Sunday 5 October 2014


Plenty by Ananda Braxton-Smith (Walker Books)
PB RRP $14.95
ISBN 9781742032429
Reviewed by Anastasia Gonis

The immensely talented Ananda Braxton-Smith delights us once again with her unique voice with new work for teenage readers. She addresses themes such as family ties, memory, and the place of story in children’s lives as promoter for understanding others, and one’s self.

Ten year old Maddy and her family are moving from the only home she’s ever known to the country area of Plenty. It’s where her grandmother lives alone, in the early stages of dementia. Maddy can do little other than be angry at her parents for taking her away from everything familiar, including all her friends.
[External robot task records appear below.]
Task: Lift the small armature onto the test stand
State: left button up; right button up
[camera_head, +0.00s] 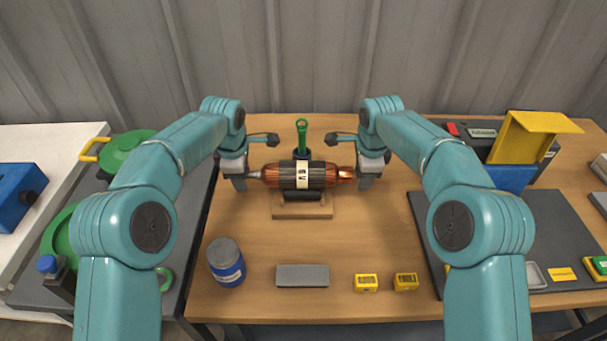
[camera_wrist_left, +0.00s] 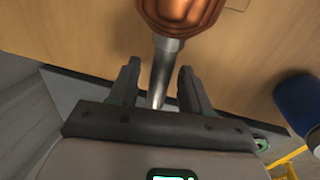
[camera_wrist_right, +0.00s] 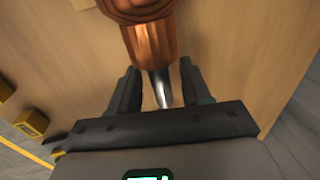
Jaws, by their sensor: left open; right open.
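The small armature (camera_head: 318,175), with a dark core, copper windings and a pale label, rests level on a wooden cradle (camera_head: 302,211) in the middle of the bench. My left gripper (camera_head: 246,175) is at its left shaft end. In the left wrist view the open fingers (camera_wrist_left: 158,85) stand on both sides of the steel shaft (camera_wrist_left: 163,68), with gaps. My right gripper (camera_head: 362,174) is at the right end, by the copper commutator. In the right wrist view its open fingers (camera_wrist_right: 160,90) straddle the short shaft end (camera_wrist_right: 160,84). I cannot tell which object is the test stand.
A green-handled tool (camera_head: 302,135) stands behind the armature. A blue jar (camera_head: 227,262), a grey block (camera_head: 302,275) and yellow boxes (camera_head: 366,283) lie in front. A dark mat (camera_head: 560,230) and a blue-yellow device (camera_head: 515,160) are right. Green equipment (camera_head: 125,152) stands left.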

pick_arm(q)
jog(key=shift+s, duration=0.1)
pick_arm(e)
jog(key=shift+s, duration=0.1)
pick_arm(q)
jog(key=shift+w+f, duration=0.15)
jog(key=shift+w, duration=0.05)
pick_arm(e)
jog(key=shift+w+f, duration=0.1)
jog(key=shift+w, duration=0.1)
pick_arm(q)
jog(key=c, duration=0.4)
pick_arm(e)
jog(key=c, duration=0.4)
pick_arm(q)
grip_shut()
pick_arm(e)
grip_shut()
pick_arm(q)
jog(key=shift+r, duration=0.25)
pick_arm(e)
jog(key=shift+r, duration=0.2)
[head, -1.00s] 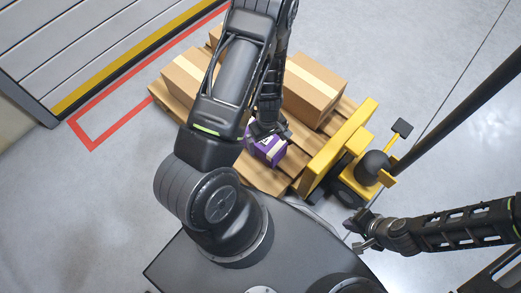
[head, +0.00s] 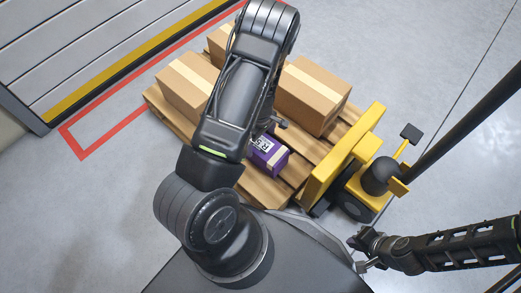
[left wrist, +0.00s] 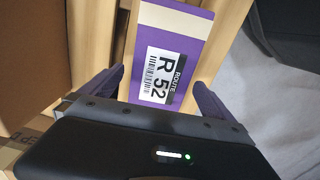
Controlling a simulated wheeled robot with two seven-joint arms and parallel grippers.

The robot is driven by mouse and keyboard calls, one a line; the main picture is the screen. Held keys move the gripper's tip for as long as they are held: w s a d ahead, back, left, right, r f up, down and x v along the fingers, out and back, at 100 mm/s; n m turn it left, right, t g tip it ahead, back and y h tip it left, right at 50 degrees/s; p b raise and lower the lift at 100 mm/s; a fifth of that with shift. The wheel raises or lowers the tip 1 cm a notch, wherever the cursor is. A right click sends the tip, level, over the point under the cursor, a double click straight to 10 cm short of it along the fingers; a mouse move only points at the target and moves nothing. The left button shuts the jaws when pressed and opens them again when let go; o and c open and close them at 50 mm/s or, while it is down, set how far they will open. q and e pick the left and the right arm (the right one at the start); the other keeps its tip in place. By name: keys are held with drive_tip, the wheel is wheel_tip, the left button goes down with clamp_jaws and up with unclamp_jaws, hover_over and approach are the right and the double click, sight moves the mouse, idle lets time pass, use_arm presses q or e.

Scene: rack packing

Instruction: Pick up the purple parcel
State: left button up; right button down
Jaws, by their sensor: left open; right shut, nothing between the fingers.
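The purple parcel (head: 267,157) sits on the wooden pallet (head: 257,187), near its front edge. In the left wrist view the parcel (left wrist: 185,60) shows a white "ROUTE R 52" label and a cream strip. My left gripper (head: 272,127) is mostly hidden behind its own arm at the parcel's far side in the head view. In the left wrist view its two fingers (left wrist: 160,95) are spread, one on each side of the parcel's near part. I cannot tell whether they touch it. My right gripper (head: 362,246) is shut and empty, away to the right.
Cardboard boxes stand on the pallet: one right of my left arm (head: 312,95), one left (head: 187,84) and one behind (head: 217,42). A yellow pallet truck (head: 340,155) stands at the pallet's right end. The grey floor (head: 450,150) beyond is clear.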

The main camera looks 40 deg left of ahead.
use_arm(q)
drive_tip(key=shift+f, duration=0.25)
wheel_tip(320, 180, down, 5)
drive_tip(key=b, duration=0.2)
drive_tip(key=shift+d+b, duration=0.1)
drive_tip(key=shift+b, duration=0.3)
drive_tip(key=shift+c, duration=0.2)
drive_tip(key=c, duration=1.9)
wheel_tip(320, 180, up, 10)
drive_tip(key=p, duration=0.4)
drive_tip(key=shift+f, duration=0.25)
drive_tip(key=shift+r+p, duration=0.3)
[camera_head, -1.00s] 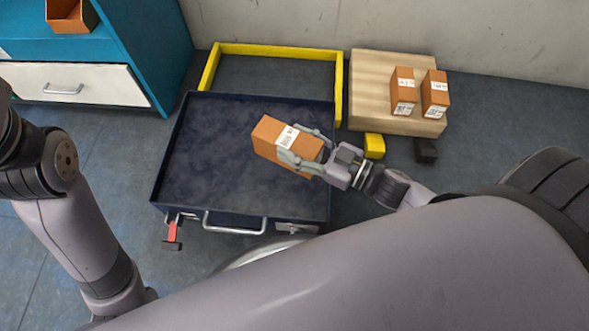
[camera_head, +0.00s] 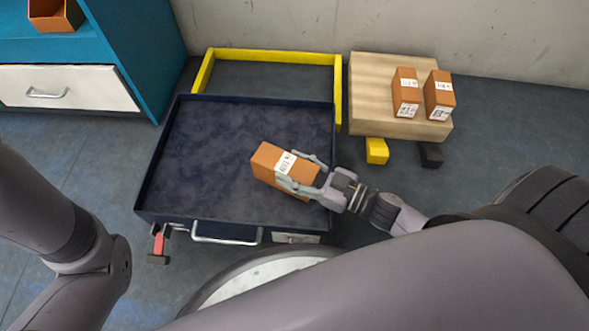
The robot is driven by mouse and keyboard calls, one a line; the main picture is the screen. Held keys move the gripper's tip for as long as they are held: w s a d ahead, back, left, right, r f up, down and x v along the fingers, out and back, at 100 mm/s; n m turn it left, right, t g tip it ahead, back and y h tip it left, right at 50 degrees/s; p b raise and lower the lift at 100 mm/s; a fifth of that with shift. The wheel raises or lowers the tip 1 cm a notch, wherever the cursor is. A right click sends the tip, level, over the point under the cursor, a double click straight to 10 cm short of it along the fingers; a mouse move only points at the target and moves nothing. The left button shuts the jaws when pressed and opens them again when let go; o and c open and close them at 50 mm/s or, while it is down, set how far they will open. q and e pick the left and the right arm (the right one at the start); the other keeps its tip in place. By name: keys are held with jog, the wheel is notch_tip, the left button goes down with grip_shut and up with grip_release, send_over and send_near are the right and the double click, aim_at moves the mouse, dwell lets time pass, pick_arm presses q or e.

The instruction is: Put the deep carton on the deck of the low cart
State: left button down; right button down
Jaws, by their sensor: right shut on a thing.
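An orange-brown carton (camera_head: 267,163) with a white barcode label is held in my right gripper (camera_head: 302,176), whose fingers are closed around its right end. The carton lies on its side over the right part of the dark blue deck of the low cart (camera_head: 205,150). I cannot tell whether it touches the deck. The deck has a raised rim, a front handle and a red pedal, and is otherwise empty. My left arm shows at the left edge, but its gripper is out of view.
Two similar cartons (camera_head: 405,92) (camera_head: 439,95) stand on a wooden platform (camera_head: 375,90) at the back right. A blue cabinet (camera_head: 130,45) with a white drawer and an orange open box (camera_head: 55,15) is at the left.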

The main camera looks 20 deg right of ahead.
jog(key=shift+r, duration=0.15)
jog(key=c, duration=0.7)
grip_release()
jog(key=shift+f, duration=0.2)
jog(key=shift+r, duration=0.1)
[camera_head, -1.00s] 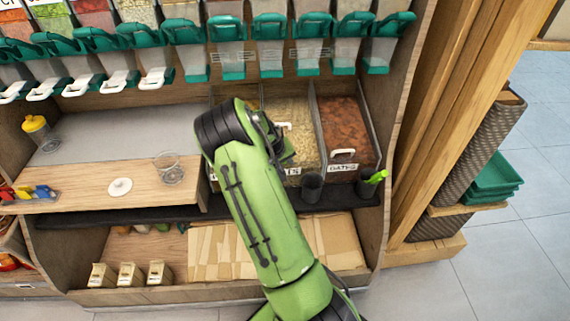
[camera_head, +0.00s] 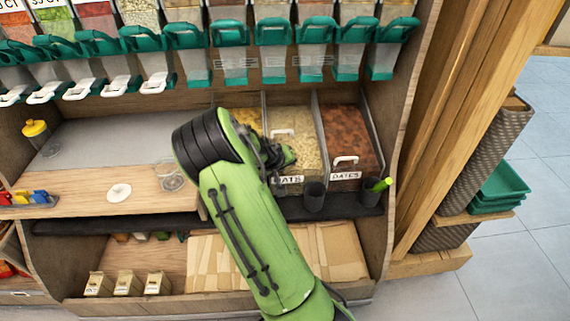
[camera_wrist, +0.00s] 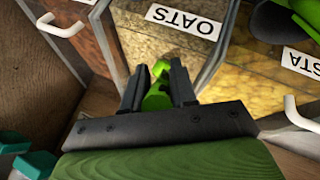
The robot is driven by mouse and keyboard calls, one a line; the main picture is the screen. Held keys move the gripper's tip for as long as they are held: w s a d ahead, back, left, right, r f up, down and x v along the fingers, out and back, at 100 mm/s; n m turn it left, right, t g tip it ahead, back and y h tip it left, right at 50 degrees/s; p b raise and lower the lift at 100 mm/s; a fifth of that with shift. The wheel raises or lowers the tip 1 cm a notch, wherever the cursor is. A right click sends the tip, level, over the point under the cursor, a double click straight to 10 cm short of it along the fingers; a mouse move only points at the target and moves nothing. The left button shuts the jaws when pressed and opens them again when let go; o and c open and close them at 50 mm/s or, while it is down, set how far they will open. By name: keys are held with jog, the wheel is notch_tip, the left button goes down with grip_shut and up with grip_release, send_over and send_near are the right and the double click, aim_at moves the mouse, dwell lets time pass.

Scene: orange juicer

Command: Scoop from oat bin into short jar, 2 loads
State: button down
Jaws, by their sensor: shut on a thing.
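The oat bin (camera_head: 306,128), labelled OATS, holds pale flakes and stands left of the dates bin. Its upside-down label also shows in the wrist view (camera_wrist: 182,20). My gripper (camera_wrist: 160,72) is shut on a green handle (camera_wrist: 157,98), apparently a scoop's. The scoop's bowl is hidden, so I cannot tell whether it holds oats. In the head view my gripper is at the front left of the oat bin, mostly hidden by my arm. A clear glass jar (camera_head: 172,182) stands on the wooden counter to the left, partly covered by my arm, with a white round lid (camera_head: 118,192) left of it.
The dates bin (camera_head: 348,140) is at the right. A dark cup (camera_head: 314,197) stands before the oat bin, and another cup with a green handle (camera_head: 378,185) before the dates. Dispensers (camera_head: 231,36) hang above. The grey counter (camera_head: 110,140) is mostly clear.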

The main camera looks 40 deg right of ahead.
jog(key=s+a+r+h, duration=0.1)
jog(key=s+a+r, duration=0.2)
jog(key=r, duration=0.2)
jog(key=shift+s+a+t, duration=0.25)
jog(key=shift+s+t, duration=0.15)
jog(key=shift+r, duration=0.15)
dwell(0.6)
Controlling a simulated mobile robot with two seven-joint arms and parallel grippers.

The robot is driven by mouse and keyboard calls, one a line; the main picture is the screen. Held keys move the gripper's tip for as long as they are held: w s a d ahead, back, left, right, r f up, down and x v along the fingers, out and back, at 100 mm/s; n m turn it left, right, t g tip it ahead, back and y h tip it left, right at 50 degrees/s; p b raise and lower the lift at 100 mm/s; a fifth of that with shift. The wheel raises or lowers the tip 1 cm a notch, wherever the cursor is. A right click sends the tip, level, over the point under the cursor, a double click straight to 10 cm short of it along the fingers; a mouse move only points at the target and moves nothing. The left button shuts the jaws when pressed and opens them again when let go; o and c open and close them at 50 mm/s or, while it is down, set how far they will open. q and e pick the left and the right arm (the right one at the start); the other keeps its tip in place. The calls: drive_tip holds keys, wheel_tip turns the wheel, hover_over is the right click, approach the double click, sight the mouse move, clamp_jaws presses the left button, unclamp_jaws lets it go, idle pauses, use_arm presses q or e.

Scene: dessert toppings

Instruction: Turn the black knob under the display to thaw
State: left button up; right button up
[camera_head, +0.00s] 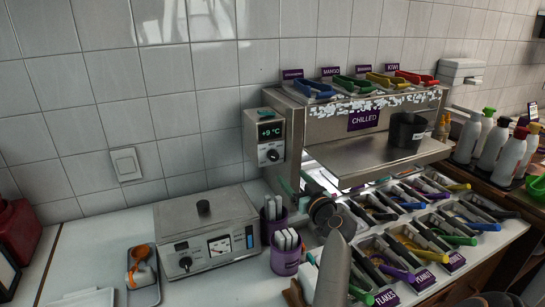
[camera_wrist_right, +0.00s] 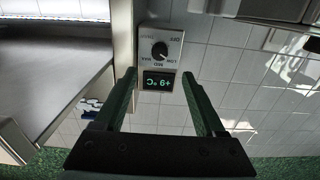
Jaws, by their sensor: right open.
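The black knob (camera_head: 272,154) sits under the lit display (camera_head: 270,130) on a pale control box at the left end of the chilled unit. The display reads +9 °C. In the right wrist view the box appears upside down, with the knob (camera_wrist_right: 160,50) above the display (camera_wrist_right: 159,82). Small labels ring the knob; its pointer setting is too small to tell surely. My right gripper (camera_head: 303,184) is open and empty, below and right of the box. In its wrist view the green fingers (camera_wrist_right: 161,85) frame the display, apart from the knob. My left gripper is not in view.
The steel chilled unit (camera_head: 345,160) has a shelf holding a black cup (camera_head: 407,131). Below lie topping trays with coloured scoops. A steel appliance (camera_head: 208,232) with its own knob and purple cups (camera_head: 286,262) stand left of my right arm. Tiled wall is behind.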

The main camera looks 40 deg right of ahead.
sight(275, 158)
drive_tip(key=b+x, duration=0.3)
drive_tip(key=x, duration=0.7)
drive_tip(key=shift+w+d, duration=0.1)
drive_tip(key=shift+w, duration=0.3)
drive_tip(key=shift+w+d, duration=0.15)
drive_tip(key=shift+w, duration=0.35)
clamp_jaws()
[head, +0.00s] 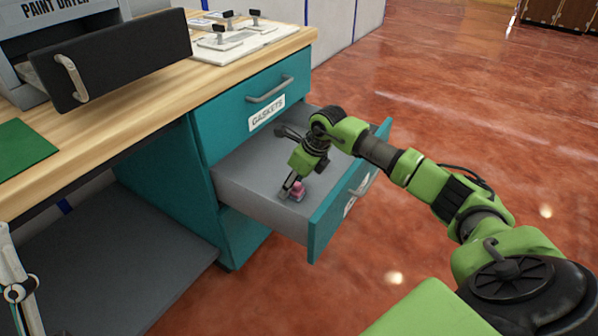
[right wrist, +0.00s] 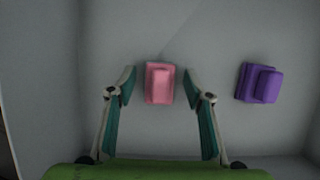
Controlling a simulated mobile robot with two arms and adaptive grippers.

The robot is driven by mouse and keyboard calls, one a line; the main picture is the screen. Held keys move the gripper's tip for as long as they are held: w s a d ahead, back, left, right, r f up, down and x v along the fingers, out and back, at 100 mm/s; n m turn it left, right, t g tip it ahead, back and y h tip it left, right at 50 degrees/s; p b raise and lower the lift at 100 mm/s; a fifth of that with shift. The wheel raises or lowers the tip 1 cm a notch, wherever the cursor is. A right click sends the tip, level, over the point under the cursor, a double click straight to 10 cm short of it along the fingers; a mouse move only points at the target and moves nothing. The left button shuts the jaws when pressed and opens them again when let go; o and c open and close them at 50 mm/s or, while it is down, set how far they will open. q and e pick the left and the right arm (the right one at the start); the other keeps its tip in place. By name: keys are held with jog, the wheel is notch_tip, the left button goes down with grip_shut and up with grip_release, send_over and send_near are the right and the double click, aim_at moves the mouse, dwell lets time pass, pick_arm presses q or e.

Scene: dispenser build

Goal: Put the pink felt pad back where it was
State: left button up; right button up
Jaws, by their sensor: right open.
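The pink felt pad (head: 298,191) lies on the floor of the open grey drawer (head: 245,178), under the top drawer labelled GASKETS. It also shows in the right wrist view (right wrist: 160,83), with a raised block on it. My right gripper (head: 291,186) reaches down into the drawer. Its fingers (right wrist: 160,85) are spread, one on each side of the pink pad, with a gap on both sides. Part of my left gripper (head: 15,291) shows at the left edge; its fingertips are cut off.
A purple pad (right wrist: 259,83) lies right of the pink one in the right wrist view. The drawer's teal front (head: 330,215) and walls surround my right gripper. On the wooden worktop (head: 140,105) are a green mat (head: 22,146), a paint dryer with its drawer (head: 120,60) open, and a white plate (head: 250,38).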

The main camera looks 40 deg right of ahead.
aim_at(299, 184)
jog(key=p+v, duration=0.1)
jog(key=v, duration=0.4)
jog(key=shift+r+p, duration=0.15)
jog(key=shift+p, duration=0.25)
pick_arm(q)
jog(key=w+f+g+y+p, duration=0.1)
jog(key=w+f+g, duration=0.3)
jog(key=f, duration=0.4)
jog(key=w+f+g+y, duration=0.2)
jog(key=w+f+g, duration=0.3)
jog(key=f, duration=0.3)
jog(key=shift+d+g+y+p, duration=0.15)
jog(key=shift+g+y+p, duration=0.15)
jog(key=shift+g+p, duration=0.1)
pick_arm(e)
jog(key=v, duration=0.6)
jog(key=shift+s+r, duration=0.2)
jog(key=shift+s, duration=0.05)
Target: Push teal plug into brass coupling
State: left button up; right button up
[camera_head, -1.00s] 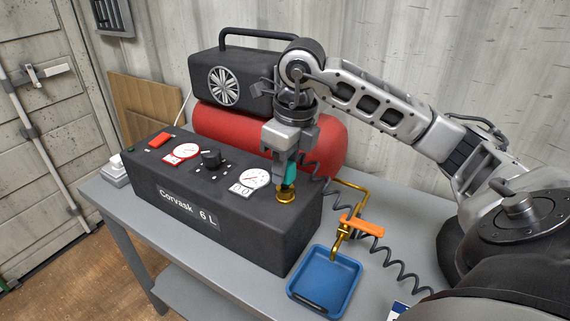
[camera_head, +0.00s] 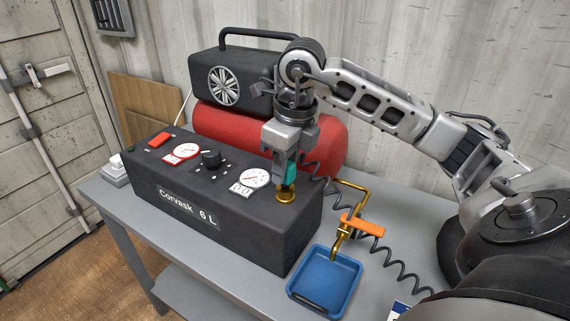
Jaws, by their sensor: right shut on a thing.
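The brass coupling (camera_head: 286,197) stands on top of the black Corvask 6 L box (camera_head: 240,225), near its right end. My right gripper (camera_head: 289,177) points down right above the coupling. It is shut on the teal plug (camera_head: 291,173), whose teal side shows beside the finger. The plug's lower end is at the coupling; how deep it sits is hidden by the finger and too small to tell. My left gripper is not in view.
A red tank (camera_head: 325,145) with a black motor housing (camera_head: 226,82) stands behind the box. A dark coiled hose (camera_head: 395,265) runs past a brass pipe with an orange handle (camera_head: 363,225). A blue tray (camera_head: 325,275) lies at the front right of the grey table (camera_head: 240,284).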

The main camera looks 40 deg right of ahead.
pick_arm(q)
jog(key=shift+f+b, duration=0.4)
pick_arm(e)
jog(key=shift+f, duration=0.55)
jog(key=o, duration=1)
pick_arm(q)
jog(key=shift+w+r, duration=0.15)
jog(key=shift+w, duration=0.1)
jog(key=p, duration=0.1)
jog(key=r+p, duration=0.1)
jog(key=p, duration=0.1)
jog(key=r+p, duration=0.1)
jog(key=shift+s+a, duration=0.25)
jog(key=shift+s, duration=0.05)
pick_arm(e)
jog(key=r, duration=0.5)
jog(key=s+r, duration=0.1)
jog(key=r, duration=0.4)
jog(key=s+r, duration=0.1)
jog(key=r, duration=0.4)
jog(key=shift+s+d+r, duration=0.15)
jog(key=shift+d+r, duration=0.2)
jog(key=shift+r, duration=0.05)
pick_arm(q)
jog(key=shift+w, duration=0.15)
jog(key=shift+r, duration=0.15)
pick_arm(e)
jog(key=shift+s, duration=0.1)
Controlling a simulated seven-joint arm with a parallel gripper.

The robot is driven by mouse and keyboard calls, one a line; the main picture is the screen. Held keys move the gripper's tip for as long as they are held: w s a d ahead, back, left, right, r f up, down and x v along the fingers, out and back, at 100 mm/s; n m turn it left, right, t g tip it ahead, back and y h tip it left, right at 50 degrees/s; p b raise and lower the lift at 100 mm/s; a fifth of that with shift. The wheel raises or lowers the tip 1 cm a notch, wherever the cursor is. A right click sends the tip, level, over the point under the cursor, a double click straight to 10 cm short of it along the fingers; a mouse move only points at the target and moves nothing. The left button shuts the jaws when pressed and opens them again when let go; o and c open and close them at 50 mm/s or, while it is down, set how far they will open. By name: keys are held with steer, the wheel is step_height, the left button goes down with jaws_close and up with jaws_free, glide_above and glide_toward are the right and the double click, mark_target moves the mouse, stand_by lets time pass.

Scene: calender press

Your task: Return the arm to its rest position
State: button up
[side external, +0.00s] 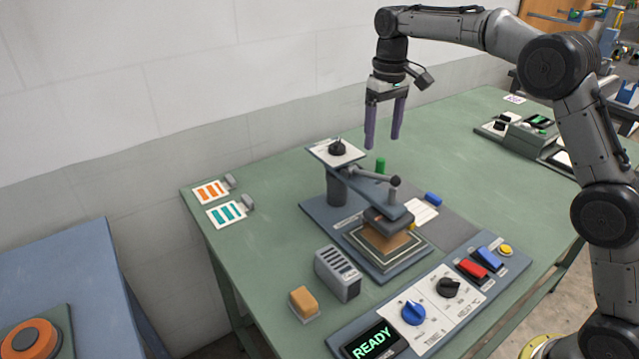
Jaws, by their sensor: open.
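My gripper (384,122) hangs from my arm with its two purple fingers pointing down and apart. It is open and nothing is between the fingers. It is in the air above the back of the press (338,187), clear of the press and the table. The press stands on the green table (265,262) with a dark knob on its top plate and a lever with a ball end. A tan block or pad (386,236) lies under the press head. My arm rises from the right side and bends over the table.
A control panel (440,298) with a display reading READY, knobs and switches lies along the front. A slotted grey rack (338,273) and an orange block (304,301) stand at left. Sample cards (226,213) lie at the left edge. Another device (530,137) stands at back right.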

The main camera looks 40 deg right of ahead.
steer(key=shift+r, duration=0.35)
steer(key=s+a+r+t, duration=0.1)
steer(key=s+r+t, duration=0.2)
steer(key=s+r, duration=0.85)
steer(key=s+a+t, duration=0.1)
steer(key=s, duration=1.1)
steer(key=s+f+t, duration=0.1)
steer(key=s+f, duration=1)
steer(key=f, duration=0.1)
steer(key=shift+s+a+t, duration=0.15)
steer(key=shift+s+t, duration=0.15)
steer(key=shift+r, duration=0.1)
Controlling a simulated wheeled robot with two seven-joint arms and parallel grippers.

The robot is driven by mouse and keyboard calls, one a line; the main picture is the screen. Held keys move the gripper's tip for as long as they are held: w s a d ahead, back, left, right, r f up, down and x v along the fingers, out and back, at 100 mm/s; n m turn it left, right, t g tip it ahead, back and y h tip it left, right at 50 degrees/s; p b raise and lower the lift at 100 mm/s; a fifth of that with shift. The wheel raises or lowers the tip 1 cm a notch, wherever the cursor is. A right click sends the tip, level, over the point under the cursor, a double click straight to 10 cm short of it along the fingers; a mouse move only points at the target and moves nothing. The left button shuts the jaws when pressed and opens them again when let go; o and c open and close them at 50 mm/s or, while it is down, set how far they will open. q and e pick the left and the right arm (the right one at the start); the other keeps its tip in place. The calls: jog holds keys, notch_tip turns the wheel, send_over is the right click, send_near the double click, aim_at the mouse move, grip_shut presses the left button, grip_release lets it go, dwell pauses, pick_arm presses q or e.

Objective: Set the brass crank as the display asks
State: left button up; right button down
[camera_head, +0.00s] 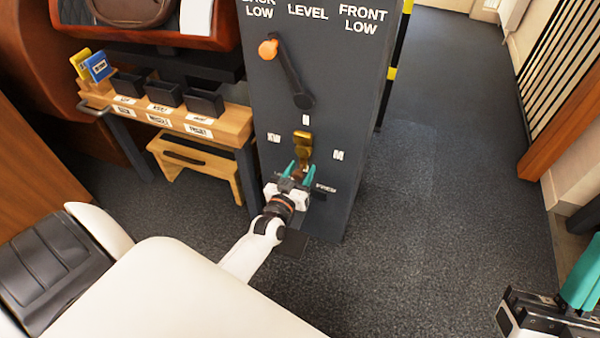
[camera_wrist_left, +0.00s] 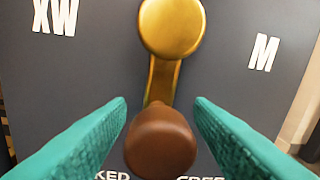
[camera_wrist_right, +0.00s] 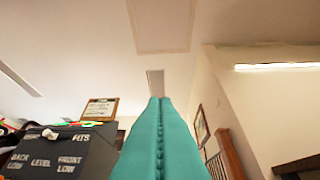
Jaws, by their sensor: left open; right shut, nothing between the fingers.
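The brass crank (camera_head: 303,143) is on the front of the dark grey panel (camera_head: 345,80). Its round brass hub (camera_wrist_left: 171,25) is at the top in the left wrist view, and its arm points down to a brown knob (camera_wrist_left: 160,142). White marks stand around it: "XW" (camera_head: 274,138) on the left, "M" (camera_head: 338,155) on the right. Lower lettering is partly hidden by my fingers. My left gripper (camera_head: 300,175) is open, its teal fingers on either side of the knob, with gaps visible. My right gripper (camera_wrist_right: 160,130) is shut and empty, far from the crank.
Above the crank, a black lever (camera_head: 288,75) with an orange knob leans up-left, under "BACK LOW", "LEVEL" and "FRONT LOW". A wooden bench (camera_head: 235,122) with black bins and a low step stool (camera_head: 190,160) stand left of the panel. Floor on the right is clear.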

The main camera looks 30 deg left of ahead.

When Maddy reaches Plenty, everything beautiful that surrounds her appears ugly in comparison to what she left behind. When she meets her grandma Mad, she begins to thaw. Stories of Mad’s life and a similar interest in orchids fill empty spaces in Maddy created by the move.

At school, when Maddy is seated with the Sudanese refugee Grace, then coupled with her on a project, her world begins to reshape. The story of Grace’s life and her family’s struggle through change and adaption helps Maddy count her blessings and view her new and changing life with acceptance.

With clever wordplay and a prose style all her own, Braxton-Smith has created a moving and thought-provoking novel that will appeal to all ages. I loved every page of this book that I couldn’t put down until the last sentence.